VSGs act as voltage-controlled sources in the power network and can increase inertia to the network [16]. Thanks to their voltage-controlled control technology, VSGs can be connected to an inverter-based resource (IBR) plant in weak grids to support terminal voltage, similarly to SynCons. The installation of VSGs in a renewable energy plant can be easily conducted by retrofitting several existing GFLIs with the VSG control, as that only requires firmware updates. Alternatively, larger VSGs with equipped battery energy storage systems (BESSs) can be installed in weak parts of a power system to support multiple IBRs in these areas [15]. The reactive power amount used for regulating the IBR plant's terminal voltage can be provided by VSGs' reactive power and voltage controls. Thanks to their voltage-controlled operation, VSGs can offer terminal voltage support to an IBR plant in weak grids by injecting/absorbing reactive power to/from the grid. Hence, excessive reactive power extraction from the IBR plant for voltage control in low strength networks can be avoided. Thus, the IBR plant has more headroom for active power control.

Moreover, VSGs have been theoretically proved to have a more robust response than the conventional grid-following STATCOMs in weak grids [18, 19]. In addition, it has been found that installations of VSG can enhance the grid strength viewed by nearby IBR plants [18]. This feature makes VSG become a candidate for improving weak grid stability challenges.

3.2.1.  Advantages and Disadvantages of VSGs

This section presents VSGs' strengths and weaknesses in supporting a solar farm connected to a weak network. The advantages of VSGs can be summarized as follows.
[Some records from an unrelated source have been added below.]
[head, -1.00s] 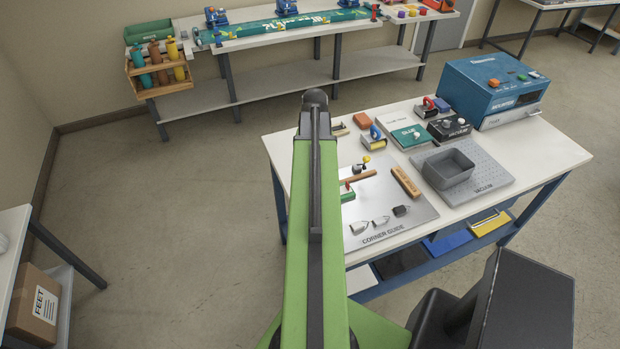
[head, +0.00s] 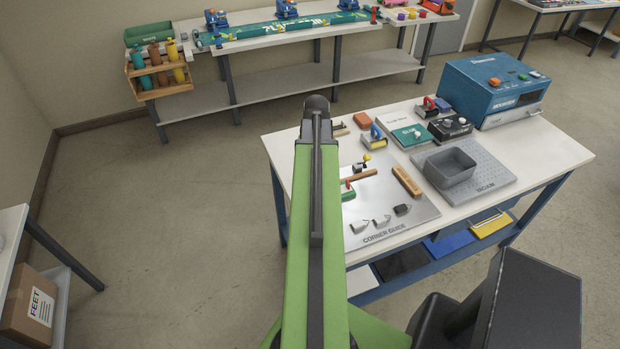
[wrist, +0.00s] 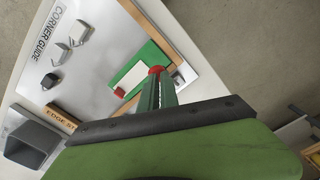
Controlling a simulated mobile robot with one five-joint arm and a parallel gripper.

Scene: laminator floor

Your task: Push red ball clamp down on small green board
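The red ball (wrist: 155,70) of the clamp shows at the board's side, and most of the clamp is hidden. My gripper (wrist: 160,80) points toward the ball with its dark green fingers together, tips next to the ball. I cannot tell whether they touch it. In the head view my arm hides the gripper and ball, while part of the board (head: 347,196) shows just right of the arm.
A yellow-ball clamp (head: 366,157), a wooden edge block (head: 406,181) and several small grey pieces stand nearby. A grey bin (head: 450,167) and a blue machine (head: 490,90) are farther right. The floor left of the table is open.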

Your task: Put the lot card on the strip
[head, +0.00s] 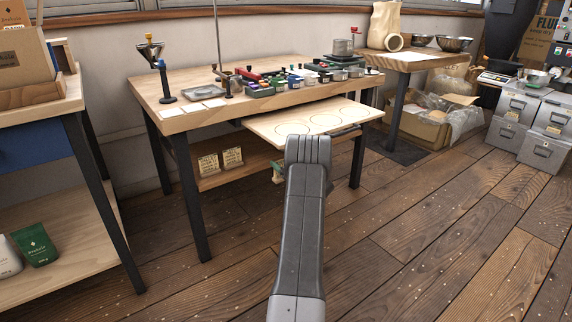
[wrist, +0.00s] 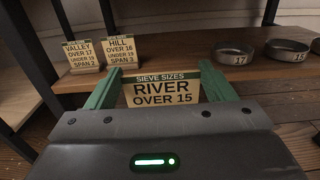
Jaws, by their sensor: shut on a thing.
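My gripper (wrist: 158,82) has green fingers and is closed on the side edges of a tan card (wrist: 161,93). I cannot make out which thing is the strip.
Two similar cards, Valley (wrist: 83,56) and Hill (wrist: 121,52), stand on the lower shelf, left of the gripper. Round pans marked 17 (wrist: 236,50) and 15 (wrist: 287,47) sit right. A board with circles (head: 312,122) juts from the workbench (head: 175,121) above. Floor in front is clear.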

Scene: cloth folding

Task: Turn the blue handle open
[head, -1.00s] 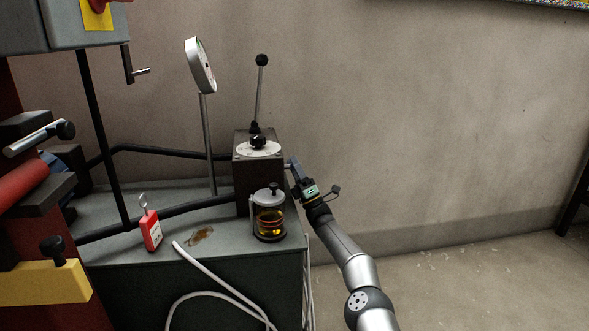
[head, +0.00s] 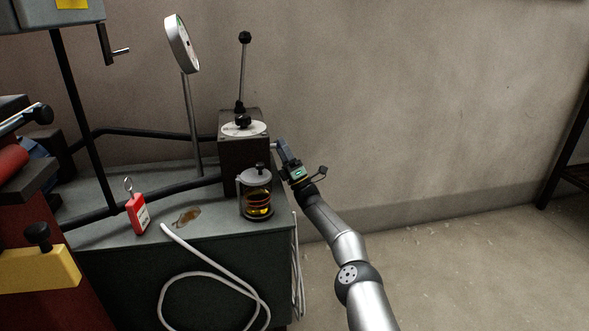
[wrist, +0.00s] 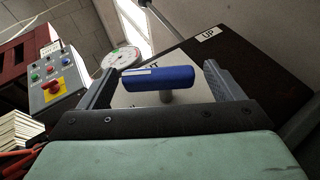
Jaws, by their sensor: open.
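The blue handle (wrist: 158,78) is a short rounded bar on a grey stem. In the wrist view it lies crosswise between the two fingers of my gripper (wrist: 158,70). The fingers stand apart on either side of the bar's ends, with a gap visible at the right end; contact at the left end is hard to tell. In the head view my gripper (head: 284,155) is at the right side of the dark control box (head: 231,158). The handle cannot be told clearly from the gripper there.
A glass oil cup (head: 256,192) stands in front of the box, and a black-knobbed lever (head: 242,75) rises above it. A red tag (head: 138,214) and a white hose (head: 205,262) are on the cabinet at left. The floor at right is clear.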

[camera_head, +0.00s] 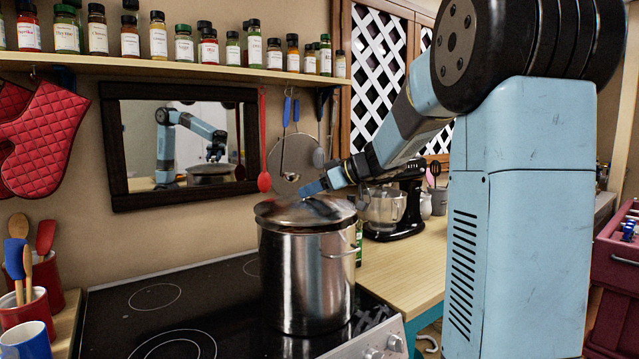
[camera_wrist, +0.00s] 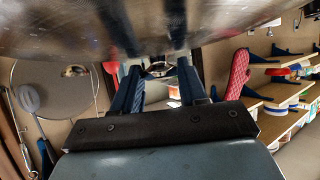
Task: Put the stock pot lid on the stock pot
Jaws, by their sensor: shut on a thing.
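The stock pot (camera_head: 306,280) is a tall shiny steel pot standing upright on the dark stovetop. The stock pot lid (camera_head: 285,212), steel and slightly domed, is over the pot's mouth and roughly lines up with its rim. I cannot tell whether it touches the rim all round. My gripper (camera_head: 314,187) reaches in from the upper right and is shut on the lid's handle. In the wrist view, the lid's surface (camera_wrist: 90,25) fills the top, and the handle (camera_wrist: 158,69) shows between my gripper's blue fingers (camera_wrist: 157,80). The pot's inside is hidden.
The black stovetop (camera_head: 150,305) is clear left of the pot. A stand mixer (camera_head: 402,210) is on the wooden counter behind right. Utensil crocks (camera_head: 30,310) and a blue mug stand at the left. Spice jars line a shelf (camera_head: 180,68); a mirror (camera_head: 180,150) hangs on the wall.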

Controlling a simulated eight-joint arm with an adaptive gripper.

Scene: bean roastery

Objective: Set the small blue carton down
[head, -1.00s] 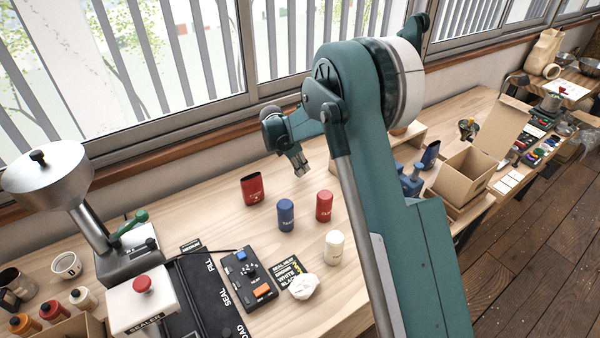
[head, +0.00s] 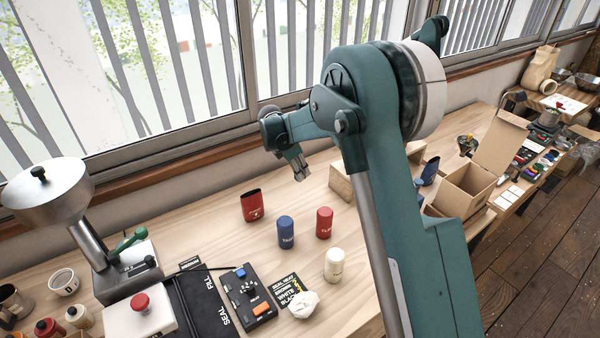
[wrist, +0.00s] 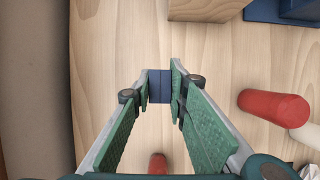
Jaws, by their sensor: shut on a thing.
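In the wrist view, the small blue carton (wrist: 160,86) shows as a dark blue block between the tips of my gripper (wrist: 159,88). The green-padded fingers are closed on its sides. In the head view, my gripper (head: 299,172) points down over the back of the bench, behind the blue and red canisters. The carton is too small or hidden to make out there. I cannot tell whether the carton touches the bench top (wrist: 110,40) or hangs above it.
A red pouch (head: 251,205), a blue canister (head: 286,233), a red canister (head: 324,223) and a white canister (head: 334,265) stand in front of my gripper. The wood around the carton is bare.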

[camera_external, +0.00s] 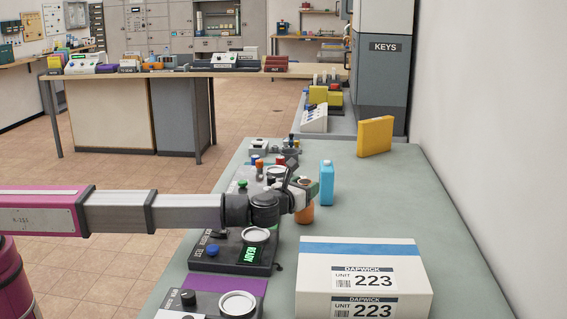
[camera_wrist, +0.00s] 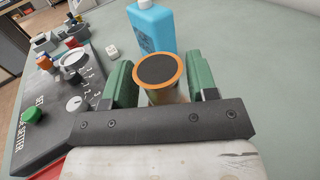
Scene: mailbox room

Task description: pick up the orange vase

  1. The imbalance between demands and supplies in the power system might lead to frequency deviations. Active power injection/absorption, also known as primary reserve, is required from the plants to support the system frequency in these scenarios. VSG's installation in IBR plants extends the plant's active power absorbing or injecting capability due to the BESS attached to the VSGs' DC bus, which means the VSGs enable the plant to provide a more significant contribution to the frequency support [18]. However, this function is not available in a SynCon due to the lack of a prime mover, while it has already been up and running with the VSG control in several industrial projects [15]. Further researches and developments are required to enable the operations of SynCon with BESSs for the frequency support purpose.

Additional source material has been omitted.